To read all of the changes, see the consultation paper here.

The changes to section K come alongside a proposal to retire section L of the form, relating to consultancy charging on pensions that were banned last year.

Section K of the RMAR was introduced alongside the introduction of the Retail Distribution Review in January 2013 in order to gather information on payment methods used by authorised firms.

One critic branded the section unworkable, saying it was “fundamentally flawed” and presented a huge additional workload for already-strained advisers.

Other critics dubbed it a “nightmare” to comply with owing to demands for information many advisers did not have to hand, and requiring them to ask providers to separate pre-RDR commission with post-RDR adviser charging.

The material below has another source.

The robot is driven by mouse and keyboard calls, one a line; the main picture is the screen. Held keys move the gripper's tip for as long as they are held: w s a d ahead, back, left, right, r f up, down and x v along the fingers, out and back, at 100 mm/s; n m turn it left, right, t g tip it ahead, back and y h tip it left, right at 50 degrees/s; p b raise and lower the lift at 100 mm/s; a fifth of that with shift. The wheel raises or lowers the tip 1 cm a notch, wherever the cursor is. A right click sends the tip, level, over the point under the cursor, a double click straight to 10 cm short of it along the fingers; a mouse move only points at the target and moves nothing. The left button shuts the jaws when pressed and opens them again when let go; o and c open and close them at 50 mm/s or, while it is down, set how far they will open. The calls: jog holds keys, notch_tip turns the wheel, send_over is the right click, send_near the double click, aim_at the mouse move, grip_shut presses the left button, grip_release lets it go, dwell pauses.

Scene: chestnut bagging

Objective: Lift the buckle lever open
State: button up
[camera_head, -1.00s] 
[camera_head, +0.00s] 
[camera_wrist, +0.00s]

Other requirements meant it would be impossible for some advisers to complete if for example they had invoices outstanding at the end of an investment period or when some payment methods were unknown.

The Association of Professional Financial Advisers estimated complying with RMAR occupied three days’ worth of adviser time and therefore cost the industry £10m every year.

Chris Hannant, director general at APFA, said: “We are pleased that the FCA has published this consultation, which should simplify RMAR reporting and reduce the administration burden on advisers.

“This consultation is a welcome sign that the FCA is taking a different approach to its predecessor. In particular, it is positive to see the regulator is considering making submissions annual, improving the field labels, tailoring the layout and format and adding automatic totals.

“We have been pushing for a number of these changes to be made, and look forward to responding to the consultation fully in due course.”